I cinesi, infatti, si opponevano all’inserimento dei centri finanziari di Hong Kong e Macao nella lista nera dei paradisi fiscali. La Francia, invece, voleva che tutti i Paesi fossero elencati nel “quaderno della vergogna”. Ed è stato braccio di ferro per tutto il pomeriggio.
Alla fine, dopo ore di negoziati, il presidente cinese Hu Jin-tao dava il suo consenso alla pubblicazione di una lista divisa in paesi “bianchi”, “grigi”, e “neri”. Il problema a quel punto è diventato il seguente: chi avrebbe compilato tale lista? L’Ocse – l’Organizzazione per la Cooperazione e lo Sviluppo Economico – pareva la scelta più sensata: l’organizzazione ha infatti sia la struttura che il pedigree necessario a pubblicare uno studio del genere. I cinesi, però, si sono opposti. A loro modo di vedere, infatti, l’Ocse rappresenta uno specie di club dei paesi ricchi, al quale la Cina peraltro non ne fa nemmeno parte.

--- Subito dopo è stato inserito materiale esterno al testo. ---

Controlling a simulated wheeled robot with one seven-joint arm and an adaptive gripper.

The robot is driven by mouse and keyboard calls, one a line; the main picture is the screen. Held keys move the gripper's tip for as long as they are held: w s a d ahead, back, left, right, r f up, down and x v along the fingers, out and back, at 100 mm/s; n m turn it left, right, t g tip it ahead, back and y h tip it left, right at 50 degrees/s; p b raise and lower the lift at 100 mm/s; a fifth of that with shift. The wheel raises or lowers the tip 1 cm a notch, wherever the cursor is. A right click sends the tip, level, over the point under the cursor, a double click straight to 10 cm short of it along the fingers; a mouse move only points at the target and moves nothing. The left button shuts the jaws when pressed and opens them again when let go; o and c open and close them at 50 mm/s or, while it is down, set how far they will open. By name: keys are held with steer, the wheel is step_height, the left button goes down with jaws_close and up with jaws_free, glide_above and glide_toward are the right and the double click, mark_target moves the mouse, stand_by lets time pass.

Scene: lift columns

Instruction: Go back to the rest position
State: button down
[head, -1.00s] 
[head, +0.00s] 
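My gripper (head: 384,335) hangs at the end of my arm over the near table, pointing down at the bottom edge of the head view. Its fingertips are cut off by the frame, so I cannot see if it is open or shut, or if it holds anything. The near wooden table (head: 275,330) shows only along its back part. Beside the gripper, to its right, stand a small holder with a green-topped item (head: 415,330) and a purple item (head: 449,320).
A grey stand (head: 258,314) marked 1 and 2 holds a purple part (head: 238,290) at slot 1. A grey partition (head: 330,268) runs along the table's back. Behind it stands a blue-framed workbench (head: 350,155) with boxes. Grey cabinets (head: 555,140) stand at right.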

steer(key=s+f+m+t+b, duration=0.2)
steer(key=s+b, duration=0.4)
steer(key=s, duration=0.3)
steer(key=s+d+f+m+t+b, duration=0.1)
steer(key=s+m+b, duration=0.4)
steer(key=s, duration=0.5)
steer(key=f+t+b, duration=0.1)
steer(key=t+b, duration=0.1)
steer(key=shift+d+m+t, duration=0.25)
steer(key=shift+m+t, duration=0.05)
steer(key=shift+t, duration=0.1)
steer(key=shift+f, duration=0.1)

È stato qui – stando alle informazioni raccolte dal quotidiano britannico Guardian – che l’azione di Barack Obama si è fatta essenziale. La proposta americana prevedeva che fosse sì l’Ocse a formulare la lista, ma fosse compito poi del G20 – attraverso la riunione dei ministri delle Finanze – “vidimarla”. I cinesi, da parte loro, sono riusciti ad ottenere la “promozione” delle sue due amministrazioni speciali, Hong Kong e Macao, dalla lista nera a quella grigia.